Rather than treating every case with the same level of urgency, companies should classify infringement by commercial risk, repeat behavior, and potential harm to the brand.

First, routine infringement should be handled through standardized tools. These are high-volume, repetitive cases, such as obvious counterfeit listings, small sellers, and unauthorized use of trademarks on product pages. They are rarely worth heavy legal intervention and should be addressed through online monitoring, platform takedowns, customs recordal, and warning letters.

Second, persistent infringement should be escalated selectively. These cases include repeat sellers, larger online stores, offline distributors, warehouse operators, and suspect suppliers. They require stronger evidence, such as test purchases, preserved online records, business registration checks, and, where appropriate, administrative enforcement.

Third, major infringement should receive concentrated legal resources. This includes source factories, organized networks, large exporters, and repeat infringers causing serious commercial or safety harm. In these cases, civil litigation, criminal referral, and injunctions may be warranted, often in combination.

Step 1: Secure the rights before enforcement begins

Effective enforcement in China depends on rights that are registered, documented, and clearly owned. Before pursuing takedowns, administrative complaints, or litigation, companies should confirm that the relevant rights are strong enough to support action.

Conduct an IP audit

Companies should first map the assets that may require protection in China, including:

  • Core trademarks and logos;
  • Chinese-language brand names;
  • Product and model names;
  • Packaging, trade dress, and product designs;
  • Patents, utility models, and design rights;
  • Copyrights, software, manuals, marketing materials, and product images; and
  • Trade secrets, technical know-how, and confidential business information.

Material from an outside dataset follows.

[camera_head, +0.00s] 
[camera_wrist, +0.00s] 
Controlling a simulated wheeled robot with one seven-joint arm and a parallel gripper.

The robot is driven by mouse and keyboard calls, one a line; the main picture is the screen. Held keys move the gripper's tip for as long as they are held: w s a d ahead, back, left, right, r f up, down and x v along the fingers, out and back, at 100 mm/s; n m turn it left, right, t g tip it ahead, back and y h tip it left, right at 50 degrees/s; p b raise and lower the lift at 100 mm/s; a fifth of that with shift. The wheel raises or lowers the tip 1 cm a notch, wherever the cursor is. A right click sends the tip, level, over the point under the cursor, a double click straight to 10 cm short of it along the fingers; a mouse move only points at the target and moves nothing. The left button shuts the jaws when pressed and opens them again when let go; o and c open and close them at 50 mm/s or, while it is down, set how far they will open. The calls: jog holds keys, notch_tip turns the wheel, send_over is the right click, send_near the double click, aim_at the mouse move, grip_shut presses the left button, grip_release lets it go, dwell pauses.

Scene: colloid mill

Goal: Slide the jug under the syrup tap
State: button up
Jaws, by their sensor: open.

The audit should identify which assets are already protected in China, which remain exposed, and which are most commercially important.

Prioritize trademarks for brand protection

Trademarks should usually be the first priority for brand protection. Companies with China exposure should register:

  • English marks;
  • Chinese-language marks;
  • Logos and visual marks;
  • Product names and series names; and
  • Relevant product and service categories.

This is particularly important because China operates a first-to-file trademark system, which can leave foreign brands vulnerable to third-party filings before market entry or expansion. Failure to register a Chinese-language version of the brand can also create space for squatters, distributors, or competitors to shape how the brand is identified in the local market.

How Dezan Shira & Associates can help

Dezan Shira & Associates is authorized as a trademark agency in China and provides advisory and filing services for trademarks, copyrights, and patents, helping companies secure, manage, and enforce their IP rights across Asia.

We also support clients with IP risk assessment, supplier and partner due diligence, and contract drafting as part of a broader market-entry and business-advisory practice.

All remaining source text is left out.